--- Start of Dataset content ---

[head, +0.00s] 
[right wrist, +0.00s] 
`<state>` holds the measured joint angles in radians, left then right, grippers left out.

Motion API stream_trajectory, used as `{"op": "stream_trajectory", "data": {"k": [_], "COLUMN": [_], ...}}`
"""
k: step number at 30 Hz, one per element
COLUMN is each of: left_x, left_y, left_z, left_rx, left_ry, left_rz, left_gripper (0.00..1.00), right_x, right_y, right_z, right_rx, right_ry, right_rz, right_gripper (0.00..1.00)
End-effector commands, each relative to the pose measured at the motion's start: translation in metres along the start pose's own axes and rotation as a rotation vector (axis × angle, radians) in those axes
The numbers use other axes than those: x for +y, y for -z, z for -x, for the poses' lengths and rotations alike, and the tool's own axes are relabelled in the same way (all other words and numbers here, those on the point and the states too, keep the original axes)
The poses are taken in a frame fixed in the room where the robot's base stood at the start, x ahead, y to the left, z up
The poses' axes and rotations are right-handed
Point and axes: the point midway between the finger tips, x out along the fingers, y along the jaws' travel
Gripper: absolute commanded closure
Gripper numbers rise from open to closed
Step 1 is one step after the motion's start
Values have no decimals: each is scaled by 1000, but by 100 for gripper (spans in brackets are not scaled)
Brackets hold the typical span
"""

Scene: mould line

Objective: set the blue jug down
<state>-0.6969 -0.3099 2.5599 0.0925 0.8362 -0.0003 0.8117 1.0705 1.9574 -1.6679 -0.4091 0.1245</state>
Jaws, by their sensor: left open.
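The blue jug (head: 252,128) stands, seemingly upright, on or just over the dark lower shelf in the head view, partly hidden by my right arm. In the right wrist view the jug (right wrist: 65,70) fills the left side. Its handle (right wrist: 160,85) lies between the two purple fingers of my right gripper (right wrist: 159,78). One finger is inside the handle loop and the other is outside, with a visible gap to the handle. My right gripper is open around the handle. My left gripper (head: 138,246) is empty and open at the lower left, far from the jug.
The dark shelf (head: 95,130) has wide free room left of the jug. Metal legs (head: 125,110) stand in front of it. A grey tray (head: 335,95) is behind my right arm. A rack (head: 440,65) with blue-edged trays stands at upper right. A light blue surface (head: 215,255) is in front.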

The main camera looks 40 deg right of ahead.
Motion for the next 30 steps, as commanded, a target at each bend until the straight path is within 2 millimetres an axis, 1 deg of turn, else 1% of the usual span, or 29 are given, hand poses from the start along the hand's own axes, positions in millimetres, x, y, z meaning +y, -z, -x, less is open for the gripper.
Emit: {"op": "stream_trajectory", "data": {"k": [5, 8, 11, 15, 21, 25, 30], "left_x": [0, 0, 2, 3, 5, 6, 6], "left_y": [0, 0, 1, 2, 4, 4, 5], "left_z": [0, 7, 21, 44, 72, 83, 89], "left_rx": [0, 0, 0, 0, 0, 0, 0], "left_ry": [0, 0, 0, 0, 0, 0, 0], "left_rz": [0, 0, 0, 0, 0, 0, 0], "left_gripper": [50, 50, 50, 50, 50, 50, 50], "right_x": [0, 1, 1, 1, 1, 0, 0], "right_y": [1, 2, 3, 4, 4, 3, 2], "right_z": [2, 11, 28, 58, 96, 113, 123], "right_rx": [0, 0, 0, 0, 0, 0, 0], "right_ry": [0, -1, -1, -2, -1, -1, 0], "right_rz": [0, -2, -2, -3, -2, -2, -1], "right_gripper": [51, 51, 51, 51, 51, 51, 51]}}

--- End of Dataset content ---

**Exercise goal:** All lines of the data above that include the word "measured" must be shown.

**Exercise answer:**
`<state>` holds the measured joint angles in radians, left then right, grippers left out.
End-effector commands, each relative to the pose measured at the motion's start: translation in metres along the start pose's own axes and rotation as a rotation vector (axis × angle, radians) in those axes

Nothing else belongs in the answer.